WHAT YOU NEED TO DO: Reproduce the entire listing word for word.

---

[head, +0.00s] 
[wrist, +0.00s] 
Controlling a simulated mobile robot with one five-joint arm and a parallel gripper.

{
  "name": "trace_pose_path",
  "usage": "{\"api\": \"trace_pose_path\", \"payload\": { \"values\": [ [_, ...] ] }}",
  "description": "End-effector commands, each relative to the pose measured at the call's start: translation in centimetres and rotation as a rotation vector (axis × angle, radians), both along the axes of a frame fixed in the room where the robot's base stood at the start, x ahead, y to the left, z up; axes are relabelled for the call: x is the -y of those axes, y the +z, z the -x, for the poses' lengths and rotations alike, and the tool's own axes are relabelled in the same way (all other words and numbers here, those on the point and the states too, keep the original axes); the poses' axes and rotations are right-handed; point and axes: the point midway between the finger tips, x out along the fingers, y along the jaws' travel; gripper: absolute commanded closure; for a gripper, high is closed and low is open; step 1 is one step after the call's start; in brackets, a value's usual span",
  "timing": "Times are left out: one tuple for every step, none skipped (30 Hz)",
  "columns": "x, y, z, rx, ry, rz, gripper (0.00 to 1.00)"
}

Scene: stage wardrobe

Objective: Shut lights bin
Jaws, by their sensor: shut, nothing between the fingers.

---

RESULT OF THIS EXERCISE:
[head, +0.00s] 
[wrist, +0.00s] 
Controlling a simulated mobile robot with one five-joint arm and a parallel gripper.

{
  "name": "trace_pose_path",
  "usage": "{\"api\": \"trace_pose_path\", \"payload\": { \"values\": [ [_, ...] ] }}",
  "description": "End-effector commands, each relative to the pose measured at the call's start: translation in centimetres and rotation as a rotation vector (axis × angle, radians), both along the axes of a frame fixed in the room where the robot's base stood at the start, x ahead, y to the left, z up; axes are relabelled for the call: x is the -y of those axes, y the +z, z the -x, for the poses' lengths and rotations alike, and the tool's own axes are relabelled in the same way (all other words and numbers here, those on the point and the states too, keep the original axes); the poses' axes and rotations are right-handed; point and axes: the point midway between the finger tips, x out along the fingers, y along the jaws' travel; gripper: absolute commanded closure; for a gripper, high is closed and low is open; step 1 is one step after the call's start; in brackets, a value's usual span",
  "timing": "Times are left out: one tuple for every step, none skipped (30 Hz)",
  "columns": "x, y, z, rx, ry, rz, gripper (0.00 to 1.00)"
}

Scene: stage wardrobe

Objective: Shut lights bin
Jaws, by their sensor: shut, nothing between the fingers.

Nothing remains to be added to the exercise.